Analytical skills. Environmental science and protection technicians must be able to carry out a wide range of laboratory and field tests, and their results must be accurate and precise.
Critical-thinking skills. Environmental science and protection technicians reach their conclusions through sound reasoning and judgment. They have to be able to determine the best way to address environmental hazards.
Interpersonal skills. Environmental science and protection technicians need to be able to work well with others as part of a team, because they often work together with scientists and other technicians.
Listening skills. Environmental science and protection technicians must carefully follow instructions given to them by environmental scientists and specialists, because any mistakes can invalidate the results of their experiments and investigations.
Speaking skills. Environmental science and protection technicians must be able to discuss their results with clients and colleagues.

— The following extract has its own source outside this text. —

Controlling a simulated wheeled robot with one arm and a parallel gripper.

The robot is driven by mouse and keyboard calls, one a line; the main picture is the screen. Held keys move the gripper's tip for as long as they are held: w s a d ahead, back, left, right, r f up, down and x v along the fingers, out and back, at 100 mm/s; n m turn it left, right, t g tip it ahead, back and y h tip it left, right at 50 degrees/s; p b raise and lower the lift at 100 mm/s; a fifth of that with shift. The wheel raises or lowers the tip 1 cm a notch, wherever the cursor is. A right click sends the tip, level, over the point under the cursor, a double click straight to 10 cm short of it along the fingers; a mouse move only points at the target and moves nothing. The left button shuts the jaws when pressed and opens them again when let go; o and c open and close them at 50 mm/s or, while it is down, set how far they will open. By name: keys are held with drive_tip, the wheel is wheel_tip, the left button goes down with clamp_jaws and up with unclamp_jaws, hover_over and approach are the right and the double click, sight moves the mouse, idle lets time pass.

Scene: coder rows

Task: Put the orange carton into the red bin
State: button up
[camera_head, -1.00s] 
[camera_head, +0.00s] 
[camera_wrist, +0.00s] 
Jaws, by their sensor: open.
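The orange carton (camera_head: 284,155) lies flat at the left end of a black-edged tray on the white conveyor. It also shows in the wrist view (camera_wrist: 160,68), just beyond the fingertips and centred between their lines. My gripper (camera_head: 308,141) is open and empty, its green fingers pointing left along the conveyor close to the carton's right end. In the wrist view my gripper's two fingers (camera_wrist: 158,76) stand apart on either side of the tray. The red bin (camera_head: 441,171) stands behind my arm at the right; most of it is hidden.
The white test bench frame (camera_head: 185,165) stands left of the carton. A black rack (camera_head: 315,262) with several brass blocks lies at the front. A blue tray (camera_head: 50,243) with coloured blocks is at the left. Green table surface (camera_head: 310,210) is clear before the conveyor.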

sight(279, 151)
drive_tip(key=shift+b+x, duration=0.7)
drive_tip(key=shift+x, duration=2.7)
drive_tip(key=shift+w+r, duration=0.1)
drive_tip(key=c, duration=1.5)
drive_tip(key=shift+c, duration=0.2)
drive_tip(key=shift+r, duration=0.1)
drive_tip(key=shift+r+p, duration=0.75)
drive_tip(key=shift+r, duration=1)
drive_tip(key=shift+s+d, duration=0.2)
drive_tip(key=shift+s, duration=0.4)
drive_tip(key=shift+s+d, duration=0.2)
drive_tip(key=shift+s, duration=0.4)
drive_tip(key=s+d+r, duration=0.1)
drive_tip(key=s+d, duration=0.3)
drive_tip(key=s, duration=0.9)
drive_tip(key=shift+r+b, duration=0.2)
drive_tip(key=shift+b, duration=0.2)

Writing skills. Environmental science and protection technicians must document the results of their work in written reports.
Most environmental science and protection technicians receive on-the-job training. The length of training varies with the new employee’s level of experience and education.
Typically, experienced technicians teach new employees proper methods and procedures for conducting experiments, inspections, and other tasks. Technicians usually learn about relevant environmental and health regulations and standards as part of their training.
In some states, environmental science and protection technicians need a license to do certain types of environmental and health inspections. For example, some states require licensing for technicians who test buildings for radon. Licensure requirements vary by state but typically include minimum levels of education and experience and a passing score on an exam.